→ **Exercise data**:
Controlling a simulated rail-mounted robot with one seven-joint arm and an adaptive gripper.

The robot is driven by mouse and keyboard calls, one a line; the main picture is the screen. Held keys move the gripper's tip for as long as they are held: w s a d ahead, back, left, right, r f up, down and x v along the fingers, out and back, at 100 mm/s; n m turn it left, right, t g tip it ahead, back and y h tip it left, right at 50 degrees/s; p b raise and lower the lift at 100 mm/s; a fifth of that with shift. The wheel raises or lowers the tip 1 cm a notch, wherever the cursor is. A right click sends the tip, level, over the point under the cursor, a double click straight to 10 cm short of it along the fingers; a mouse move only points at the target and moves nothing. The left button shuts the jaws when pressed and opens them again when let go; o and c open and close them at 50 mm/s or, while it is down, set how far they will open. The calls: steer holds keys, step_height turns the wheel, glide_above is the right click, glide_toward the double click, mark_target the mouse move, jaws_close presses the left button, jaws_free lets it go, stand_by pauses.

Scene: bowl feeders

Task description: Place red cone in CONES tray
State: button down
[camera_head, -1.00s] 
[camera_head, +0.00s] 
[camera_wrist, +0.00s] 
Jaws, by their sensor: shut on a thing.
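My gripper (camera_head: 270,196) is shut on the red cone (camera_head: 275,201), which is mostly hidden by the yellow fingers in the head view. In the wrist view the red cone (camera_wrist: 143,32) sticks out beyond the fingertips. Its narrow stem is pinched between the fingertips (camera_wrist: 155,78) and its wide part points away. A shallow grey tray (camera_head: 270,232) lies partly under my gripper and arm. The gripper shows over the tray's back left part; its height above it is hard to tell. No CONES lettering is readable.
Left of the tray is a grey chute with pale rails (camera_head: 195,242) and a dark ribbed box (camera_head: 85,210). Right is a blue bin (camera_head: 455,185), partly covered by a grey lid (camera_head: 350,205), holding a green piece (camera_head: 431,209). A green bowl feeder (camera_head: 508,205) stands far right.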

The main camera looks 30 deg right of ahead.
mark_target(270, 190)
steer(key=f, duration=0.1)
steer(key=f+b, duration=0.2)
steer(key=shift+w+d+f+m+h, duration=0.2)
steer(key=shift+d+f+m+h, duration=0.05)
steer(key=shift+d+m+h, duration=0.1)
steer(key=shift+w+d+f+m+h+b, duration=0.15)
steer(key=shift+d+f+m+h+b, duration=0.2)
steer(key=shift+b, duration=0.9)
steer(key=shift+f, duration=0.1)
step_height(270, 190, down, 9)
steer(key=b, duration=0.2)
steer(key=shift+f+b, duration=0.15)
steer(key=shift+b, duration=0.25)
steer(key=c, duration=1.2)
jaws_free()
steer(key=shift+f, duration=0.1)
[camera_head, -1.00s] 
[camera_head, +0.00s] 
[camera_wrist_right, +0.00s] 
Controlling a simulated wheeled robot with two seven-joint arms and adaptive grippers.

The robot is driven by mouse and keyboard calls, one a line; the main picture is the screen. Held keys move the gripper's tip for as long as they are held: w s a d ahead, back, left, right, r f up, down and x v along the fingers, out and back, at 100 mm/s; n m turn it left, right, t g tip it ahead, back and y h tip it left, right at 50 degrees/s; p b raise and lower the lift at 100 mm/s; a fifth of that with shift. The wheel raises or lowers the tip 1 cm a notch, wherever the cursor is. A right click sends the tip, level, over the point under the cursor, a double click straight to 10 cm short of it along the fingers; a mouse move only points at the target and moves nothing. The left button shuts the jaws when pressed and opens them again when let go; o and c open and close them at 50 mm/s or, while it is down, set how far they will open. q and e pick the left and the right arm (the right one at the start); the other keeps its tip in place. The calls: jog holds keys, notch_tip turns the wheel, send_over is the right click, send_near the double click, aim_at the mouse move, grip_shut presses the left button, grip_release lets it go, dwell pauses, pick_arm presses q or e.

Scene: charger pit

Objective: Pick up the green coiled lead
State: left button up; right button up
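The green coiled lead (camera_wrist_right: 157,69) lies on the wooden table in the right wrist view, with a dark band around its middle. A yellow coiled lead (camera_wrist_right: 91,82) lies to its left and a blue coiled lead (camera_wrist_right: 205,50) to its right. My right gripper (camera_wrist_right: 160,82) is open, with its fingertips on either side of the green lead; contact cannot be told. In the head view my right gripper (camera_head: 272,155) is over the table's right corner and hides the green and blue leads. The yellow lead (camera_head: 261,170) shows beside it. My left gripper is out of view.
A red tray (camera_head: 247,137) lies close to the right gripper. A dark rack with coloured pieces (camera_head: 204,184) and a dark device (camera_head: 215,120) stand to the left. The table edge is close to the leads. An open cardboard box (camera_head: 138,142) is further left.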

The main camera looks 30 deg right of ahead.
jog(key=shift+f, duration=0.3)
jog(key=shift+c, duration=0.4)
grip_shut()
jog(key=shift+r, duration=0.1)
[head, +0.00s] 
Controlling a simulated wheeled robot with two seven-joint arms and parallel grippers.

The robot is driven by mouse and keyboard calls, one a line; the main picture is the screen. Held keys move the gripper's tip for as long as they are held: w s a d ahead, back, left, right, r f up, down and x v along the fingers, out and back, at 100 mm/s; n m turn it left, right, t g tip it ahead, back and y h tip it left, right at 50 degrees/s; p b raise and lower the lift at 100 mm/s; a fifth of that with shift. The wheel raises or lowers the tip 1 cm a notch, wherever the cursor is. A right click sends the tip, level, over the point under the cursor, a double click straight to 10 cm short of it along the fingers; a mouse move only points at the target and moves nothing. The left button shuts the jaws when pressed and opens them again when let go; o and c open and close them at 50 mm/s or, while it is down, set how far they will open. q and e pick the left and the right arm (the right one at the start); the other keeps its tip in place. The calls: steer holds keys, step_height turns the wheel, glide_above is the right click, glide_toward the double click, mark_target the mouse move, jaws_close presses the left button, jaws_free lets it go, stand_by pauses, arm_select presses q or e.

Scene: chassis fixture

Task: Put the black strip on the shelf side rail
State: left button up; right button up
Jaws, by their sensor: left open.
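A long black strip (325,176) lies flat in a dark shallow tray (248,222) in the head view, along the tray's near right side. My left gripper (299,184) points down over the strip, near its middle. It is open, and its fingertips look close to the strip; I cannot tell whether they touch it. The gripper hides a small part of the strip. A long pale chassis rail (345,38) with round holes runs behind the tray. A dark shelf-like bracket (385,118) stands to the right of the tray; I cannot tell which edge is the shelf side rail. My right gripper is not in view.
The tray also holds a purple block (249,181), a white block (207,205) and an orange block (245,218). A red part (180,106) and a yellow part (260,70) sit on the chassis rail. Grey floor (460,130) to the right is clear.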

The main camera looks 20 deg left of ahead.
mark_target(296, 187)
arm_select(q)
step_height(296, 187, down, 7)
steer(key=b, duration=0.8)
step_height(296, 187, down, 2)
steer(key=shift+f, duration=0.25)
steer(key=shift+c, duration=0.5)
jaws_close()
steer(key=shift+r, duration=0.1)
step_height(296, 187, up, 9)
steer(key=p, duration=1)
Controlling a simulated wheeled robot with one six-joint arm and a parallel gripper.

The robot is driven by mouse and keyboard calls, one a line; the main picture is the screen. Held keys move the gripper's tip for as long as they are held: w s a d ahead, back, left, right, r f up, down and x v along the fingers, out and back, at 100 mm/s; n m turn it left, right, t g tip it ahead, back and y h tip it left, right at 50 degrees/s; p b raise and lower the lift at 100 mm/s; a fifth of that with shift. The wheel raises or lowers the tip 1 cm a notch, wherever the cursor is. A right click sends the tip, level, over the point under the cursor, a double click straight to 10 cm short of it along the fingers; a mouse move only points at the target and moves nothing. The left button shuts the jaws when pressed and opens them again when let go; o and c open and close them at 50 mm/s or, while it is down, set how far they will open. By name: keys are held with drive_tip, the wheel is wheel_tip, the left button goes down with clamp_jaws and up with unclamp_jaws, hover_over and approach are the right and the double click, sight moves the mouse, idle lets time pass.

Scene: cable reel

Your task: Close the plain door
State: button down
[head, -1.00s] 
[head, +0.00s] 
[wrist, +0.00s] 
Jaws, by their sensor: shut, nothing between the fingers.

→ **Exercise goal**: Find the lines above that contain the word "wheeled" and collect them.

→ **Final answer**:
Controlling a simulated wheeled robot with two seven-joint arms and adaptive grippers.
Controlling a simulated wheeled robot with two seven-joint arms and parallel grippers.
Controlling a simulated wheeled robot with one six-joint arm and a parallel gripper.

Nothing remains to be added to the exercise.